In 2018 she co-founded social enterprise consultancy, Good for the Hood with a mission to create more connected and sustainable communities all over Australia. Through her efforts, she has been nominated for Citizen of the year in her own community of Ryde and won several awards including Volunteer Group of the year for her local campaigns.

When she’s not filming for the new upcoming Channel 10 TV series Planet Shapers, Jo regularly appears at conferences and online events sharing her knowledge on how to do good for the hood.

Food waste is no doubt one of the topics that Jo often covers for the community. For Who Does the Dishes, Jo shares what she likes to make with leftover ingredients she has in the fridge and pantry. Being creative is the key!
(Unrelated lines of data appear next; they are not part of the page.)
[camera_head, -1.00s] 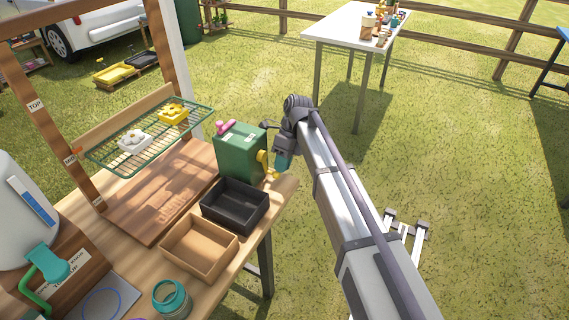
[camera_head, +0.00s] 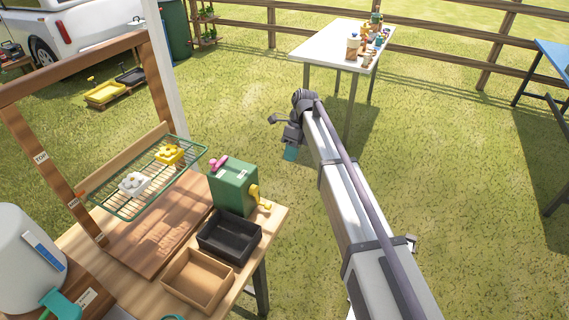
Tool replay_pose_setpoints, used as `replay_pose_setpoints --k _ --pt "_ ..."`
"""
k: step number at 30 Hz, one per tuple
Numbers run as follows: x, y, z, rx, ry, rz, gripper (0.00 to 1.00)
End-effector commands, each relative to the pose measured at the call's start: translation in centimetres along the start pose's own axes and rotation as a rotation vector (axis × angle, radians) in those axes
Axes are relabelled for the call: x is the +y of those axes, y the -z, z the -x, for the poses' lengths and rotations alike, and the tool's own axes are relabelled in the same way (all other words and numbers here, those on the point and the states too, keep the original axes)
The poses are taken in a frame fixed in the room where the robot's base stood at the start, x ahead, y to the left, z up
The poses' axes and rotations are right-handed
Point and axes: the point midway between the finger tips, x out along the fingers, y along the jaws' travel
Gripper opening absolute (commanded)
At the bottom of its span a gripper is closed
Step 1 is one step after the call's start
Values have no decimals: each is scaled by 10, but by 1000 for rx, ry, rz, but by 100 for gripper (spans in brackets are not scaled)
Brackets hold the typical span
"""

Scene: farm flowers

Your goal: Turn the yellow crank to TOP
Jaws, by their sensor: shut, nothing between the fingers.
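The yellow crank (camera_head: 254,192) is on the right side of the green box (camera_head: 232,187), its handle pointing down and right. The box stands near the right edge of the wooden bench. A wire rack (camera_head: 132,209) hangs at a wooden frame (camera_head: 62,187), level with the middle label (camera_head: 73,203). The TOP label (camera_head: 41,157) is higher on the same post. The fingers are small and partly hidden by the wrist.
A white flower (camera_head: 132,183) and a yellow flower (camera_head: 169,154) sit on the rack. A black tray (camera_head: 256,229) and a tan tray (camera_head: 225,293) stand in front of the box. A pink knob (camera_head: 217,164) tops the box. A white table (camera_head: 338,40) is behind; grass lies right.

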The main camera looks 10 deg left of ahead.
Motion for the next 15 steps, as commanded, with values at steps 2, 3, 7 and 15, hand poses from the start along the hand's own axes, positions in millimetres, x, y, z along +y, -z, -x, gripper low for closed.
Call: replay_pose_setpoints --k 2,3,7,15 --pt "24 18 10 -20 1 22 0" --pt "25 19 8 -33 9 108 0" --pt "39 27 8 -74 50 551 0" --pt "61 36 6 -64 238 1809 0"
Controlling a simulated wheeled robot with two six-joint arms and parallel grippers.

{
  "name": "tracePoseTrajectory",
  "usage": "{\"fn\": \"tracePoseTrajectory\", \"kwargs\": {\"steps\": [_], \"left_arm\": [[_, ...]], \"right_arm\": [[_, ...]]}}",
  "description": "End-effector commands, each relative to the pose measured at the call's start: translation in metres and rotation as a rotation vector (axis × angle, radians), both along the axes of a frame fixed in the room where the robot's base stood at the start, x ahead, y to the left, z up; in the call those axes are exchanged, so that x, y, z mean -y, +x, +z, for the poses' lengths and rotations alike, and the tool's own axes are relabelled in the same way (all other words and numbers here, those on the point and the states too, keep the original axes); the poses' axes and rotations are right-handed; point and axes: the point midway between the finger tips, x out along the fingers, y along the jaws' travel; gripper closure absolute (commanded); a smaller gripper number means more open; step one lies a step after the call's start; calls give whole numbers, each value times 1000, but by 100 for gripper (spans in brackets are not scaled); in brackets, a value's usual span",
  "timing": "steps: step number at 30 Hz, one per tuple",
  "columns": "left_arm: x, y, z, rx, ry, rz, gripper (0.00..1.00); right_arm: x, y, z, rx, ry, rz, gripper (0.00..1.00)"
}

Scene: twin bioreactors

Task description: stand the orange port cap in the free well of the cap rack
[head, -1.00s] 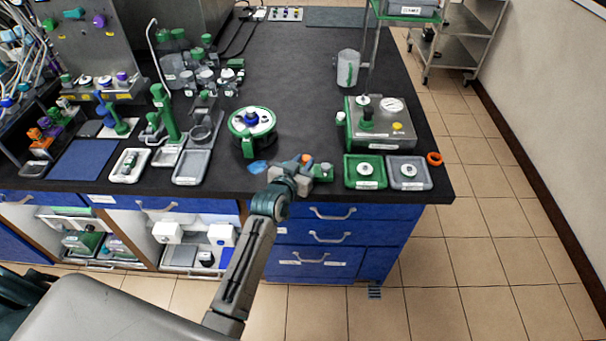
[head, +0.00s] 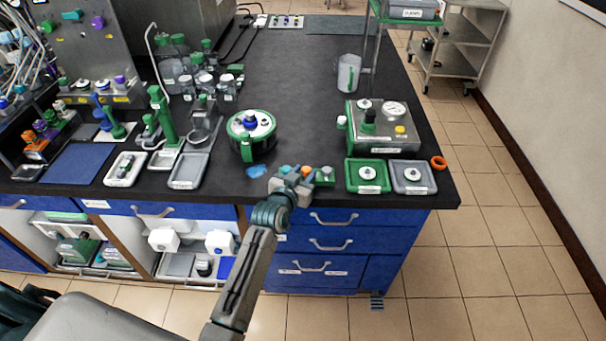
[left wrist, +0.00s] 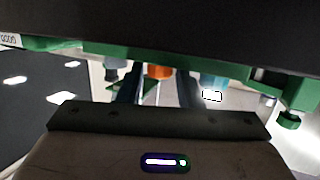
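The orange port cap (head: 306,170) is at the front edge of the black bench. In the left wrist view the orange cap (left wrist: 158,72) sits between the two fingers of my left gripper (left wrist: 160,88), which appear closed on its sides. In the head view my left gripper (head: 297,178) reaches in from the front and covers most of the cap rack. The rack's green end (head: 325,177) shows just right of the cap. A teal-blue cap (head: 285,169) shows left of it, and in the left wrist view (left wrist: 212,80). The well under the orange cap is hidden. My right gripper is out of view.
A blue patch (head: 257,171) lies left of the gripper. A round green-rimmed vessel (head: 251,125) stands behind it. A green tray (head: 352,187) and a grey tray (head: 429,187) are to the right, with an orange ring (head: 438,162) beyond. The bench middle is clear.

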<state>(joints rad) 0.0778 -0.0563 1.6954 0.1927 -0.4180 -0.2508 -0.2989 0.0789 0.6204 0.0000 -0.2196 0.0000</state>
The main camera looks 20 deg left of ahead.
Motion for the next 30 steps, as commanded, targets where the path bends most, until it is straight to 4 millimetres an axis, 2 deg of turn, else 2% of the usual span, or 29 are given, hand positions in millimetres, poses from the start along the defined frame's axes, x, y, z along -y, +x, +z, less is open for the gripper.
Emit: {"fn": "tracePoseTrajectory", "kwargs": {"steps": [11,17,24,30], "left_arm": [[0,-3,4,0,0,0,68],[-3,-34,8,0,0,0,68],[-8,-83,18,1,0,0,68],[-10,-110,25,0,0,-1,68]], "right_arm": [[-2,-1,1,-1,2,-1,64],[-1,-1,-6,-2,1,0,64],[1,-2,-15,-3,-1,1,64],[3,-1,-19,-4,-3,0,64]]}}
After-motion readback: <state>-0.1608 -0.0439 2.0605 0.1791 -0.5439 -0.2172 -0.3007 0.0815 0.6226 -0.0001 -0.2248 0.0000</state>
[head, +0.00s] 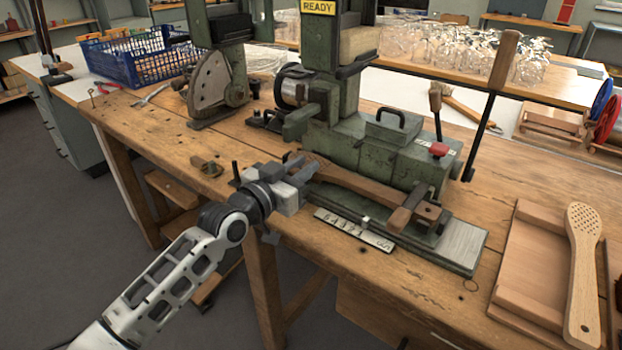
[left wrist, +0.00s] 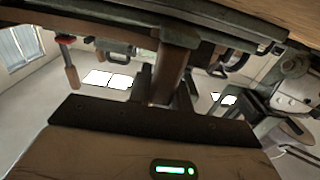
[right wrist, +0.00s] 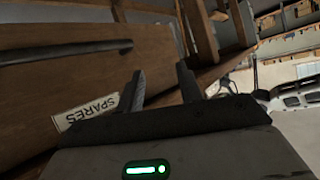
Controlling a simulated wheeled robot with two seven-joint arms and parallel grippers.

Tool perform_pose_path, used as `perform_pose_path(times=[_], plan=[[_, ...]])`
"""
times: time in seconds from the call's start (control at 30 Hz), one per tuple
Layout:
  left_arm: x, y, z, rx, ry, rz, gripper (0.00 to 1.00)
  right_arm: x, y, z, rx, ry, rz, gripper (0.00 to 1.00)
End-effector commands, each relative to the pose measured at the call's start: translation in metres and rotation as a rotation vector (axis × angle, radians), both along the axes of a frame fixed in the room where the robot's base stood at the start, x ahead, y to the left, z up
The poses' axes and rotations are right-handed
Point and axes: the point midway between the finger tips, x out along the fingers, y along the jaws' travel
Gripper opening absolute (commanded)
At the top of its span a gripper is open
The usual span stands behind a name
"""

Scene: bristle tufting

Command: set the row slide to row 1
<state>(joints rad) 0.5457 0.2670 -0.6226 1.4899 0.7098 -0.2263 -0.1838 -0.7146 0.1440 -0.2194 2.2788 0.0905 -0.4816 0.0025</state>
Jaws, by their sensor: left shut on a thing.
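The row slide (head: 462,246) is the low green and grey carriage at the front of the green tufting machine (head: 395,150). A white number scale (head: 340,228) runs along its front edge; its figures are too small to read surely. A small pale pointer block (head: 366,222) stands at the scale, right of its middle. A long brown wooden piece (head: 355,183) lies along the slide. My left gripper (head: 308,170) is shut on a brown wooden part at its left end. A brown bar shows between the fingers in the left wrist view (left wrist: 168,75). My right gripper (right wrist: 160,85) is open and empty.
A wooden tray (head: 520,270) with a perforated paddle-shaped brush (head: 583,260) lies at the right. A lever with a wooden handle (head: 503,60) stands behind the slide. A blue crate (head: 130,55) is at the back left. The right wrist view shows a wooden front labelled SPARES (right wrist: 88,112).

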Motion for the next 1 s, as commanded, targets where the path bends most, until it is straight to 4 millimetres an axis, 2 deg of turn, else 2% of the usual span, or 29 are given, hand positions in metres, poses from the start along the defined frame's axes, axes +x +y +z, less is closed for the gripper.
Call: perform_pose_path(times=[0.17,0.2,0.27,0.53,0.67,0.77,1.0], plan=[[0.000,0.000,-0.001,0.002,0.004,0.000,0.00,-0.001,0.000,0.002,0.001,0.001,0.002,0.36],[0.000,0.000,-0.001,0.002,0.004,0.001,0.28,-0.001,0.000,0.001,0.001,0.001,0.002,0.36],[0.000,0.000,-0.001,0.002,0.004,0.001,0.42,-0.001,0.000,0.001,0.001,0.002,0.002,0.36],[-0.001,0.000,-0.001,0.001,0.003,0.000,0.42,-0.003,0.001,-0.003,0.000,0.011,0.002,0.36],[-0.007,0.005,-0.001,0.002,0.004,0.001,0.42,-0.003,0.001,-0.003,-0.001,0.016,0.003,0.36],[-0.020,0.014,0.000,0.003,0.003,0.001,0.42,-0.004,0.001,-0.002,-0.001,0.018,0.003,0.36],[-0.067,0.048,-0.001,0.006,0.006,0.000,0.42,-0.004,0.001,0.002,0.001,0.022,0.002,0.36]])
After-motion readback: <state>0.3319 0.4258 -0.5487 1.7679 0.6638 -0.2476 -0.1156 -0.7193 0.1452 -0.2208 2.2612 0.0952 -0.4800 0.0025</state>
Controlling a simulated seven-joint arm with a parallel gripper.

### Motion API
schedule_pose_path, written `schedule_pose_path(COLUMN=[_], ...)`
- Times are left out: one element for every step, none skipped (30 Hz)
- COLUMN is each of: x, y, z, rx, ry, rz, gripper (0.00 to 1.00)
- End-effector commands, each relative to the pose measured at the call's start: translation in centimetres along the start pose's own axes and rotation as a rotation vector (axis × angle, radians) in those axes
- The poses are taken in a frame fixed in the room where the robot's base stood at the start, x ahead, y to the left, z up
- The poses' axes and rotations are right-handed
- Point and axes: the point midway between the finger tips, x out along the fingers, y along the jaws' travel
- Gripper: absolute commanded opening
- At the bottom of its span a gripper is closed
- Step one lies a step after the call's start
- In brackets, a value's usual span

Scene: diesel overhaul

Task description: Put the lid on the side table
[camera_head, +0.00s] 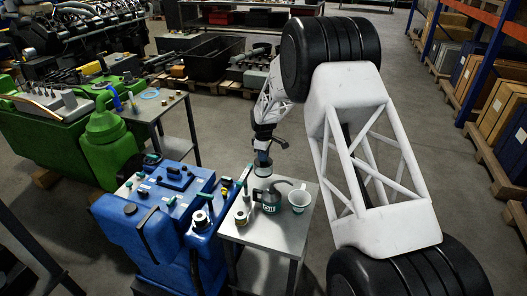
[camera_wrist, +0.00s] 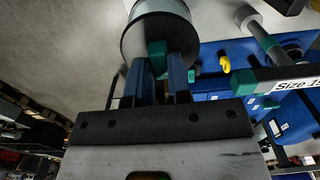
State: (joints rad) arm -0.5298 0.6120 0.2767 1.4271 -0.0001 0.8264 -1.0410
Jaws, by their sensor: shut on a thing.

“This poke bowl is fresh, light and has a low environmental impact. I like to buy local ingredients where I can and I get my fruit and vegetables from Box Divvy who works directly with farmers in the Greater Sydney Basin. I don’t have a lot of time to prepare meals and I just want things that taste good and give me the energy to get through the day. I also like any dish where I can use up what’s in the fridge and a dish like this is perfect. You can really add any vegetable you like and combine with nuts, grains, legumes. Plus if some of the veges are looking a little limp, you can do a quick pickle in some vinegar and sugar and add them as a delicious side. This dish is a perfect lunch or dinner and can be substituted with a meat or fish instead of the tofu. I also like using Tempeh, eggplant or chickpeas instead of the tofu.”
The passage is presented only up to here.